The original M. Wells was like a drug in short supply. Just after we got hooked on its eccentric, carnivorous fare and riveting penchant for excess (a 24-ounce burger, a menu abounding with caviar and foie), the renegade LIC diner gave up its lease, and one of the most exciting restaurants New York had seen in years disappeared.

Quirk power couple Hugue Dufour and Sarah Obraitis opened a more subdued venture—MoMA PS1 ‘s lunchtime cafeteria, M. Wells Dinette—in 2012. But M. Wells Steakhouse is their full-fledged return, with a big-ticket vengeance. Housed in a former auto-body shop, the spot splices class with irreverence; black-tie waiters and a besuited sommelier dart around a room where trout swim in a concrete tank and Canadian-lumberjack movies project onto the wall.

Sporadic bursts of flame from the wood grill illuminate sizzling slabs of flesh, seducing both downtown rockers and Queens families. Contrary to the going wisdom of savvy chophouse diners elsewhere, you should not skip the seafood and salad—the preserved jarred clams ($8) are firm and briny; the charred iceberg ($12), with creamy blue-cheese dressing and sweet dehydrated ketchup meringue chips, is a striking, whimsical wedge.

Service with high-end aspirations is clumsily slow, allowing too much time before the carnal blitz. Dry-aged Nebraska côte de boeuf for two ($130) smacks lustily of the barnyard, enough to pardon its fat-glistened meat for being one shade shy of medium-rare. Dufour’s fluency in foie gras—honed at Montreal mecca of excess Au Pied de Cochon—demands saving room for a side of massive gnocchi ($15) stuffed with luscious hunks of it; firm and crisp, the dough is less gnocchi than kingly knish.
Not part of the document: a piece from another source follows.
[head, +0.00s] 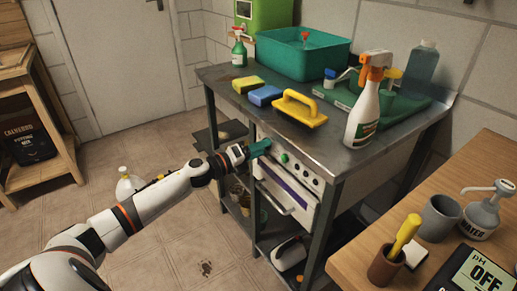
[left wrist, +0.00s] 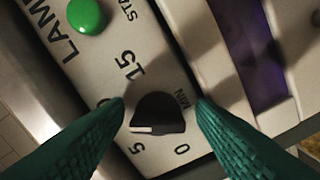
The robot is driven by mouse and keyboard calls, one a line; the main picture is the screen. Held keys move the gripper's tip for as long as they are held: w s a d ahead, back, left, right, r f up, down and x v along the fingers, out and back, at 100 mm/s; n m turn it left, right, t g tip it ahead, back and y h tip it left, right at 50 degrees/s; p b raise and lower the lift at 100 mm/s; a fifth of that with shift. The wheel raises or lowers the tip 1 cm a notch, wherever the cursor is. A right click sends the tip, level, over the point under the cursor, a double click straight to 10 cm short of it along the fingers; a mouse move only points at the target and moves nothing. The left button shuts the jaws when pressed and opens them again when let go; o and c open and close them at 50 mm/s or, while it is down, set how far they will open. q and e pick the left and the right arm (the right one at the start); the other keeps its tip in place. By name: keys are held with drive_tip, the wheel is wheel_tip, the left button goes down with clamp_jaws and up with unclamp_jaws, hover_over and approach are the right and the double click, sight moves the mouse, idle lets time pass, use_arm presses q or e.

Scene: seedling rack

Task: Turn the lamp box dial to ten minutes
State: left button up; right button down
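The lamp box (head: 306,196) is a pale panel under the metal bench, with a green button (head: 284,157) and dark knobs. In the left wrist view, its black dial (left wrist: 158,108) sits among the marks 0, 5, a partly hidden number ending in 0, and 15. The dial's white line points left, between the 5 and the partly hidden number. My left gripper (head: 258,149) is at the box front. In the left wrist view its green fingers (left wrist: 160,106) are open, one on each side of the dial, with visible gaps. My right gripper is out of view.
A wooden table (head: 450,160) with a grey mug (head: 439,217) stands at right. The floor at left is mostly clear.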

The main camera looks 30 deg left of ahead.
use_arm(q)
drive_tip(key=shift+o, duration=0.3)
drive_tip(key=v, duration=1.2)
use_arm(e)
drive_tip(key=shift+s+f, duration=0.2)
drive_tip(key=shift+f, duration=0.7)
While large-format meats recall the gluttonous communal spirit of the first M. Wells, an Alsatian fish dish captures the madcap opulence that made Dufour and Obraitis’s original restaurant so special. The fresh-killed, whole poached trout ($30) is bathed in white vinegar until its skin turns electric blue, then served with cabbage and potatoes, having been indulgently sopped with brown butter and tartar sauce.

You wish there were more dishes as debaucherous as this. But at a time when new steakhouses are all too often phoned-in, even a watered-down version of M. Wells’s gutsiness is a refreshing evolution.

THE BOTTOM LINE

Meal highlights: Jar of clams, wedge salad, côte de boeuf, truite au bleu, foie gras gnocchi, dill carrots

Behind the bar: The French-leaning list has bottles for every budget, but don’t count on the rushed sommelier spending the time to walk you through it.

Vibe: More intimate and warm than most meat temples, it’s a place where both bearded Brooklynites and Queens musclemen happily wield steak knives.

Cocktail chatter: As a test run, Dufour and Obraitis kept 30 live trout swimming in their apartment bathtub until serving them at a dinner party.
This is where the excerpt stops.